Il a regretté que les journalistes soient devenus eux-mêmes “les victimes” de ce qui est publié sur les réseaux sociaux, “alors qu’ils sont censés chercher l’information”.  Mohamed Laagab a estimé que les pouvoirs publics se sont intéressés plus à la presse politique qu’à la presse sportive. “La presse sportive a été livrée à elle-même et nous avons constaté quotidiennement des conflits, des divergences et des plaintes liés à des fédérations, des sportifs et des journalistes”, a-t-il dit.


Il a rappelé avoir rencontré dernièrement les directeurs des chaînes de télévision privées et publiques pour discuter des programmes qui seront diffusés durant le mois du Ramadhan qui débute en mars 2024. “J’ai aussi rencontré le directeur de la TDA (Télédiffusion d’Algérie) pour améliorer la qualité de l’image, passer de la norme SD à HD, et la diffusion par satellite. Nous cherchons des voies exemplaires pour améliorer et renforcer la presse nationale pour au moins jouer les premiers rôles dans l’entourage régional”, a-t-il déclaré.

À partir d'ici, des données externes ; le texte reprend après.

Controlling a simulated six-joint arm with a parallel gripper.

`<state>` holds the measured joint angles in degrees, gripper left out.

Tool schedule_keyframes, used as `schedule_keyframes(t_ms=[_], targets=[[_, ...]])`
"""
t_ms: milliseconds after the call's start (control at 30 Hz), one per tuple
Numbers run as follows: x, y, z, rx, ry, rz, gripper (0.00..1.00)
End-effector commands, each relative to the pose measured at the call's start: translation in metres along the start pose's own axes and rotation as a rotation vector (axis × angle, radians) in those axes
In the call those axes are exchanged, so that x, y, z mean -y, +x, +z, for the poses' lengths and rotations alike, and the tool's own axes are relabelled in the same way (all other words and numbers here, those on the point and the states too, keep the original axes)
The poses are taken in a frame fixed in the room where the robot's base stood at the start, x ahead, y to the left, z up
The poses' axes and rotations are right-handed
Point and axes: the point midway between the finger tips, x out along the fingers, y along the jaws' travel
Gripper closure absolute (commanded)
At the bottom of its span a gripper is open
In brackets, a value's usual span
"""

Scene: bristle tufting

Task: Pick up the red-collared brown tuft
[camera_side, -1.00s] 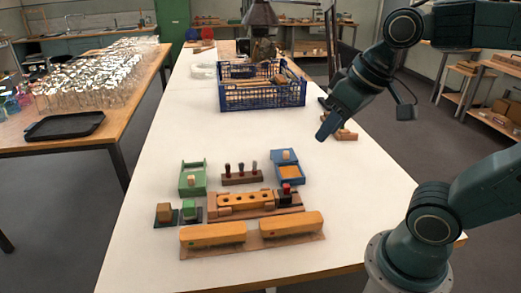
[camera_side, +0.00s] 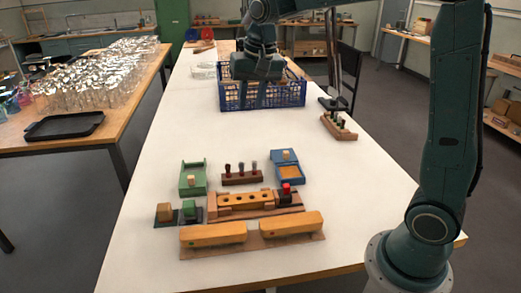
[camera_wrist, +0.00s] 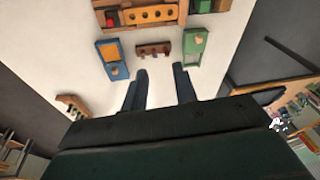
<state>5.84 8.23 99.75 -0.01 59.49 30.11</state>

Le ministre a annoncé la tenue de deux rencontres, samedi 3 février 2024, avec les responsables des radios locales et des stations régionales de télévision.  Il a rappelé la promulgation des lois sur l’information, la presse écrite et électronique et l’audiovisuel en août et décembre 2023. “J’ai découvert que les journalistes n’ont pas lu les nouveaux textes. Je vous appelle à lire ces lois”, a-t-il plaidé.